What to do – Print the records below exactly as they appear.

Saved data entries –
———

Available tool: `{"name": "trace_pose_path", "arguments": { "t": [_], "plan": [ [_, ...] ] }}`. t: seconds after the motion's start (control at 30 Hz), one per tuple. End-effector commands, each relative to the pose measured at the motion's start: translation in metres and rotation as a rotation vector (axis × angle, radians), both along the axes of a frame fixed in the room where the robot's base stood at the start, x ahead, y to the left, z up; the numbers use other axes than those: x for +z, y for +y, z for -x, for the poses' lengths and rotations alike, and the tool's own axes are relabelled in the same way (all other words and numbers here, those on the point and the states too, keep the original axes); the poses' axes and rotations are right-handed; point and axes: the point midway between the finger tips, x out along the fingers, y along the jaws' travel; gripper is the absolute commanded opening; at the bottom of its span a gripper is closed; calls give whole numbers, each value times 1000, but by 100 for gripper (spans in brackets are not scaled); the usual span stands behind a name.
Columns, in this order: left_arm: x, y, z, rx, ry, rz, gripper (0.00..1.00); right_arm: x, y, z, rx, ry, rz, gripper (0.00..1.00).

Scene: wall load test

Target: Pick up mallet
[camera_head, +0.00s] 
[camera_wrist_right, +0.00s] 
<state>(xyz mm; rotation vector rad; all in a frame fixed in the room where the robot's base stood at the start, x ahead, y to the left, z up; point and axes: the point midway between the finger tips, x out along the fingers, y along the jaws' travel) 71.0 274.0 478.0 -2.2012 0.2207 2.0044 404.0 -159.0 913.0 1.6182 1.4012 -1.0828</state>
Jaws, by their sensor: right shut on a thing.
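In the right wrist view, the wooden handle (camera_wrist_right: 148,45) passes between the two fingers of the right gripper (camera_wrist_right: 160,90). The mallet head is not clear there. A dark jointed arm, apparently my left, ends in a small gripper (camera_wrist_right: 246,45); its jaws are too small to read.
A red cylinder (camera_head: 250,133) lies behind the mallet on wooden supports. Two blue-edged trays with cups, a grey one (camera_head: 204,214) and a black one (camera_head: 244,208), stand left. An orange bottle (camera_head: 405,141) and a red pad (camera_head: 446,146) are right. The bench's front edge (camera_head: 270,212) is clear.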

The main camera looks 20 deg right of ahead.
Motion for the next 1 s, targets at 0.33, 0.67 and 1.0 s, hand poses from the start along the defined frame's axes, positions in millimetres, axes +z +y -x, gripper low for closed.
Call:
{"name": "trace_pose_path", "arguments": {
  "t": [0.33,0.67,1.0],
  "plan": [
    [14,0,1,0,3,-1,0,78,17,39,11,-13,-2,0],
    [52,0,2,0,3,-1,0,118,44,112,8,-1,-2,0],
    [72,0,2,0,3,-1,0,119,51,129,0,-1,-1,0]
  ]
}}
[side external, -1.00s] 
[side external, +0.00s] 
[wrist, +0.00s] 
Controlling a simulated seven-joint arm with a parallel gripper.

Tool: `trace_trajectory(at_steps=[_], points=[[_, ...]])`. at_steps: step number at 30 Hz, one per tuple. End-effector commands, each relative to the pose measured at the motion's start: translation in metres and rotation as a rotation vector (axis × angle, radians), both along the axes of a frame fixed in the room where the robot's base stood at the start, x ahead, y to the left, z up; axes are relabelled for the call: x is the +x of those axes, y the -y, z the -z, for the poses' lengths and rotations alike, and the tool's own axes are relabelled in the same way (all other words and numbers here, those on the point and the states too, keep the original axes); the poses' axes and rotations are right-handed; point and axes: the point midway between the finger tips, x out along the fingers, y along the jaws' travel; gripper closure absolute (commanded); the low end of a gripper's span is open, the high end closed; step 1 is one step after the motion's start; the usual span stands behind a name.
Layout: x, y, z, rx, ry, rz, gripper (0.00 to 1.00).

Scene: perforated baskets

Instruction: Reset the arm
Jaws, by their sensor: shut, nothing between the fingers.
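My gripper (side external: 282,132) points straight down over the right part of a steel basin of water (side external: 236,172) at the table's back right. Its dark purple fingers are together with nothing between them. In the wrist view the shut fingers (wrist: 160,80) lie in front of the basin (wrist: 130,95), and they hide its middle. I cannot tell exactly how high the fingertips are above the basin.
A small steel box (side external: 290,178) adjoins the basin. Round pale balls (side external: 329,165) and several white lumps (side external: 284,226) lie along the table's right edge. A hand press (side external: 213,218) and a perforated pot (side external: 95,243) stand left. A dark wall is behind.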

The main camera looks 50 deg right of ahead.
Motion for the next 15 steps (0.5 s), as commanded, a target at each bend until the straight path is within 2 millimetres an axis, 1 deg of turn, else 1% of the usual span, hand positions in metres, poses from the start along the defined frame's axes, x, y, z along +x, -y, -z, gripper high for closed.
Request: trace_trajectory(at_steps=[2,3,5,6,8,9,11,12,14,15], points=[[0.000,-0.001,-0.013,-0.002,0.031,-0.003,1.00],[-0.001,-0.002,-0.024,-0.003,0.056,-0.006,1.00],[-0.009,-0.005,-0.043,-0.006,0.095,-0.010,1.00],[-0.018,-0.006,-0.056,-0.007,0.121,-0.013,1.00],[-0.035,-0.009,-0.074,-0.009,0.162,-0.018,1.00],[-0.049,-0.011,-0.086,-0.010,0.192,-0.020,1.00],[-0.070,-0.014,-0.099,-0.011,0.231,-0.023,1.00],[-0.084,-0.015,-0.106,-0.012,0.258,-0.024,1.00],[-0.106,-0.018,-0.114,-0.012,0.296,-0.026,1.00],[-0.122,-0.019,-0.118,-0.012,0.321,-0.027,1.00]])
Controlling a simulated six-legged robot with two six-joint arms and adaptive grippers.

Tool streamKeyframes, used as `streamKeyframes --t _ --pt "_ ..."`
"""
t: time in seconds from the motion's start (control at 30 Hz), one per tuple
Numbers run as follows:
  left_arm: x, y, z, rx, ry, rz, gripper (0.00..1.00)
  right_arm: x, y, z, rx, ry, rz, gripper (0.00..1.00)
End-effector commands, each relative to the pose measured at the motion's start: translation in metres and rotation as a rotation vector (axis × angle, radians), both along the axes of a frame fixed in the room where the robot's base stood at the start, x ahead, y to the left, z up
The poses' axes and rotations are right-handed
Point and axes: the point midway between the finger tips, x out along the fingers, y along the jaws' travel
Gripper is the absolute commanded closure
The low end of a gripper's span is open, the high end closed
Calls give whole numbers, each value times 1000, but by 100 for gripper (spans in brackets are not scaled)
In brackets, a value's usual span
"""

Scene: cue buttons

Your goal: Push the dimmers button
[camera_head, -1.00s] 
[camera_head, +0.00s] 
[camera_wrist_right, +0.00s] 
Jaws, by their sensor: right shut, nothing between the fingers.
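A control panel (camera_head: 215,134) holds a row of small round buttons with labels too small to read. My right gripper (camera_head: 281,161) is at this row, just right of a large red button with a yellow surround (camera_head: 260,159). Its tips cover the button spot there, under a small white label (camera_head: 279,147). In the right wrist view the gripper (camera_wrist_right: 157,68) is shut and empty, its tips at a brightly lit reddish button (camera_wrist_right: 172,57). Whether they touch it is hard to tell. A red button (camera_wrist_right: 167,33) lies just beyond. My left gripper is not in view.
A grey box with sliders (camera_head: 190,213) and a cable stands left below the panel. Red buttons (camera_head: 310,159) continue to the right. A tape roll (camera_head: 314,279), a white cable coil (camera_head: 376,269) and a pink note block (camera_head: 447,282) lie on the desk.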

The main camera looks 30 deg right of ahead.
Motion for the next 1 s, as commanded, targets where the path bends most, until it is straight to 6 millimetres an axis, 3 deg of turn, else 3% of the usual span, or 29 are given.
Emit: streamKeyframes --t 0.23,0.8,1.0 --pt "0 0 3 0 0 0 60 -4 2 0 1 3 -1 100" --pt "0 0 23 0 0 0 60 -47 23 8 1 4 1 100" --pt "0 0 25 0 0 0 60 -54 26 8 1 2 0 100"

———

Solution –
Available tool: `{"name": "trace_pose_path", "arguments": { "t": [_], "plan": [ [_, ...] ] }}`. t: seconds after the motion's start (control at 30 Hz), one per tuple. End-effector commands, each relative to the pose measured at the motion's start: translation in metres and rotation as a rotation vector (axis × angle, radians), both along the axes of a frame fixed in the room where the robot's base stood at the start, x ahead, y to the left, z up; the numbers use other axes than those: x for +z, y for +y, z for -x, for the poses' lengths and rotations alike, and the tool's own axes are relabelled in the same way (all other words and numbers here, those on the point and the states too, keep the original axes); the poses' axes and rotations are right-handed; point and axes: the point midway between the finger tips, x out along the fingers, y along the jaws' travel; gripper is the absolute commanded opening; at the bottom of its span a gripper is closed; calls give whole numbers, each value times 1000, but by 100 for gripper (spans in brackets are not scaled); the usual span stands behind a name.
Columns, in this order: left_arm: x, y, z, rx, ry, rz, gripper (0.00..1.00); right_arm: x, y, z, rx, ry, rz, gripper (0.00..1.00).

Scene: wall load test

Target: Pick up mallet
[camera_head, +0.00s] 
[camera_wrist_right, +0.00s] 
<state>(xyz mm; rotation vector rad; all in a frame fixed in the room where the robot's base stood at the start, x ahead, y to the left, z up; point and axes: the point midway between the finger tips, x out along the fingers, y along the jaws' travel) 71.0 274.0 478.0 -2.2012 0.2207 2.0044 404.0 -159.0 913.0 1.6182 1.4012 -1.0828</state>
Jaws, by their sensor: right shut on a thing.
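In the right wrist view, the wooden handle (camera_wrist_right: 148,45) passes between the two fingers of the right gripper (camera_wrist_right: 160,90). The mallet head is not clear there. A dark jointed arm, apparently my left, ends in a small gripper (camera_wrist_right: 246,45); its jaws are too small to read.
A red cylinder (camera_head: 250,133) lies behind the mallet on wooden supports. Two blue-edged trays with cups, a grey one (camera_head: 204,214) and a black one (camera_head: 244,208), stand left. An orange bottle (camera_head: 405,141) and a red pad (camera_head: 446,146) are right. The bench's front edge (camera_head: 270,212) is clear.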

The main camera looks 20 deg right of ahead.
Motion for the next 1 s, targets at 0.33, 0.67 and 1.0 s, hand poses from the start along the defined frame's axes, positions in millimetres, axes +z +y -x, gripper low for closed.
Call:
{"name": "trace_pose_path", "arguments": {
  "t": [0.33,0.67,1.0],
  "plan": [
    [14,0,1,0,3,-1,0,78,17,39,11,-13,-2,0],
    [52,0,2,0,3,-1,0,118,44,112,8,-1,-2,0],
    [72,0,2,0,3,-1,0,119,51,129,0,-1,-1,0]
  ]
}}
[side external, -1.00s] 
[side external, +0.00s] 
[wrist, +0.00s] 
Controlling a simulated seven-joint arm with a parallel gripper.

Tool: `trace_trajectory(at_steps=[_], points=[[_, ...]])`. at_steps: step number at 30 Hz, one per tuple. End-effector commands, each relative to the pose measured at the motion's start: translation in metres and rotation as a rotation vector (axis × angle, radians), both along the axes of a frame fixed in the room where the robot's base stood at the start, x ahead, y to the left, z up; axes are relabelled for the call: x is the +x of those axes, y the -y, z the -z, for the poses' lengths and rotations alike, and the tool's own axes are relabelled in the same way (all other words and numbers here, those on the point and the states too, keep the original axes); the poses' axes and rotations are right-handed; point and axes: the point midway between the finger tips, x out along the fingers, y along the jaws' travel; gripper closure absolute (commanded); the low end of a gripper's span is open, the high end closed; step 1 is one step after the motion's start; the usual span stands behind a name.
Layout: x, y, z, rx, ry, rz, gripper (0.00 to 1.00).

Scene: perforated baskets

Instruction: Reset the arm
Jaws, by their sensor: shut, nothing between the fingers.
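My gripper (side external: 282,132) points straight down over the right part of a steel basin of water (side external: 236,172) at the table's back right. Its dark purple fingers are together with nothing between them. In the wrist view the shut fingers (wrist: 160,80) lie in front of the basin (wrist: 130,95), and they hide its middle. I cannot tell exactly how high the fingertips are above the basin.
A small steel box (side external: 290,178) adjoins the basin. Round pale balls (side external: 329,165) and several white lumps (side external: 284,226) lie along the table's right edge. A hand press (side external: 213,218) and a perforated pot (side external: 95,243) stand left. A dark wall is behind.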

The main camera looks 50 deg right of ahead.
Motion for the next 15 steps (0.5 s), as commanded, a target at each bend until the straight path is within 2 millimetres an axis, 1 deg of turn, else 1% of the usual span, hand positions in metres, poses from the start along the defined frame's axes, x, y, z along +x, -y, -z, gripper high for closed.
Request: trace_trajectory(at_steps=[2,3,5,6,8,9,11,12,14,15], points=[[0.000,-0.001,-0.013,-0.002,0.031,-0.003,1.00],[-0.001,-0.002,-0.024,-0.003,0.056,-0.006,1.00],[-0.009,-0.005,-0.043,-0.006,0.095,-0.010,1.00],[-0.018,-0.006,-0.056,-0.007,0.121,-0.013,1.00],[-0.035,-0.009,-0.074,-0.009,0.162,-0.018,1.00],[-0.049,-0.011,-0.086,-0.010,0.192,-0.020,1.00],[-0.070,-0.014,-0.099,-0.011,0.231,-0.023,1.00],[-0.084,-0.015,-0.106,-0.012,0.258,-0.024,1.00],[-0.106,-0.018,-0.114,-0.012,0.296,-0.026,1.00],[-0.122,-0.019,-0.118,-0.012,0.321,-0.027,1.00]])
Controlling a simulated six-legged robot with two six-joint arms and adaptive grippers.

Tool streamKeyframes, used as `streamKeyframes --t _ --pt "_ ..."`
"""
t: time in seconds from the motion's start (control at 30 Hz), one per tuple
Numbers run as follows:
  left_arm: x, y, z, rx, ry, rz, gripper (0.00..1.00)
  right_arm: x, y, z, rx, ry, rz, gripper (0.00..1.00)
End-effector commands, each relative to the pose measured at the motion's start: translation in metres and rotation as a rotation vector (axis × angle, radians), both along the axes of a frame fixed in the room where the robot's base stood at the start, x ahead, y to the left, z up
The poses' axes and rotations are right-handed
Point and axes: the point midway between the finger tips, x out along the fingers, y along the jaws' travel
Gripper is the absolute commanded closure
The low end of a gripper's span is open, the high end closed
Calls give whole numbers, each value times 1000, but by 100 for gripper (spans in brackets are not scaled)
In brackets, a value's usual span
"""

Scene: cue buttons

Your goal: Push the dimmers button
[camera_head, -1.00s] 
[camera_head, +0.00s] 
[camera_wrist_right, +0.00s] 
Jaws, by their sensor: right shut, nothing between the fingers.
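A control panel (camera_head: 215,134) holds a row of small round buttons with labels too small to read. My right gripper (camera_head: 281,161) is at this row, just right of a large red button with a yellow surround (camera_head: 260,159). Its tips cover the button spot there, under a small white label (camera_head: 279,147). In the right wrist view the gripper (camera_wrist_right: 157,68) is shut and empty, its tips at a brightly lit reddish button (camera_wrist_right: 172,57). Whether they touch it is hard to tell. A red button (camera_wrist_right: 167,33) lies just beyond. My left gripper is not in view.
A grey box with sliders (camera_head: 190,213) and a cable stands left below the panel. Red buttons (camera_head: 310,159) continue to the right. A tape roll (camera_head: 314,279), a white cable coil (camera_head: 376,269) and a pink note block (camera_head: 447,282) lie on the desk.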

The main camera looks 30 deg right of ahead.
Motion for the next 1 s, as commanded, targets where the path bends most, until it is straight to 6 millimetres an axis, 3 deg of turn, else 3% of the usual span, or 29 are given.
Emit: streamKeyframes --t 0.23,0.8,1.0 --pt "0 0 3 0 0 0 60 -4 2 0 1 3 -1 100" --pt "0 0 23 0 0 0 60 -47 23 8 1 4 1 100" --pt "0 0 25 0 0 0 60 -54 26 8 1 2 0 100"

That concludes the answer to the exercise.